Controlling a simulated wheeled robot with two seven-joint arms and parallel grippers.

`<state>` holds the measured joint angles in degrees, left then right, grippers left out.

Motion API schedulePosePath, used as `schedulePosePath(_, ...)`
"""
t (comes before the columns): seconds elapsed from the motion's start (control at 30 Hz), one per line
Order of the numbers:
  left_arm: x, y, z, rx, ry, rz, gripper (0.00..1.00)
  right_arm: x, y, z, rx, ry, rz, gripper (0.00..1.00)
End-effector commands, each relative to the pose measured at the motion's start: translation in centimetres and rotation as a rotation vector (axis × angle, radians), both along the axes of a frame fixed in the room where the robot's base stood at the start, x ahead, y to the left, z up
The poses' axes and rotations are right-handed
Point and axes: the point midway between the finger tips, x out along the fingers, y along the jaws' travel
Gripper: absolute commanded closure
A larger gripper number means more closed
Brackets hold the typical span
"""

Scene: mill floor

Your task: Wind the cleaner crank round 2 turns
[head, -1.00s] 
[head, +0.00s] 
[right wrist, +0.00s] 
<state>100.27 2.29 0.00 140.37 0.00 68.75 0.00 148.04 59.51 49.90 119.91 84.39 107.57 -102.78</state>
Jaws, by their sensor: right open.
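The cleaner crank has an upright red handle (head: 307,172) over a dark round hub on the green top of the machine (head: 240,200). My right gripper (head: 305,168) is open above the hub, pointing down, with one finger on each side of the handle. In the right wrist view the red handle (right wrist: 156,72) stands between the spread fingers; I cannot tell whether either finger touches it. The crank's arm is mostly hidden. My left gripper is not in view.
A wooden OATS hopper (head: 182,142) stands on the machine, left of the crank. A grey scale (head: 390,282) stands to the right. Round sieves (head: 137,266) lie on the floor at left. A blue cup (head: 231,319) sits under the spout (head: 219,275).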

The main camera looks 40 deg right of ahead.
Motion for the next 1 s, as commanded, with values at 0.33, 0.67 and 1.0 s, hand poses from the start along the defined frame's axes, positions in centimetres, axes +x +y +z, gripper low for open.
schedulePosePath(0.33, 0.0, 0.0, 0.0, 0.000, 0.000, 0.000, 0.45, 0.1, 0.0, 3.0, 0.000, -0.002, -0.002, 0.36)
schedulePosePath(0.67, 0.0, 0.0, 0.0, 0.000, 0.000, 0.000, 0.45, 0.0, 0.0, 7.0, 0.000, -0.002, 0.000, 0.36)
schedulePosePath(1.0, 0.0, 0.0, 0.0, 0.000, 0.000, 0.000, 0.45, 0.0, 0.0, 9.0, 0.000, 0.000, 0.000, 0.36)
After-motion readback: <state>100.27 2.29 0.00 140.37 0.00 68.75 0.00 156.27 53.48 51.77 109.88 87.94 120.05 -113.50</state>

======

» WHAT THE TASK REQUIRES:
Exactly the lines above from the one with "left_arm: x, y, z, rx, ry, rz, gripper" to the one with "A larger gripper number means more closed", both included, are to be quoted; leave the rest out.

» RESULT BELOW:
  left_arm: x, y, z, rx, ry, rz, gripper (0.00..1.00)
  right_arm: x, y, z, rx, ry, rz, gripper (0.00..1.00)
End-effector commands, each relative to the pose measured at the motion's start: translation in centimetres and rotation as a rotation vector (axis × angle, radians), both along the axes of a frame fixed in the room where the robot's base stood at the start, x ahead, y to the left, z up
The poses' axes and rotations are right-handed
Point and axes: the point midway between the finger tips, x out along the fingers, y along the jaws' travel
Gripper: absolute commanded closure
A larger gripper number means more closed

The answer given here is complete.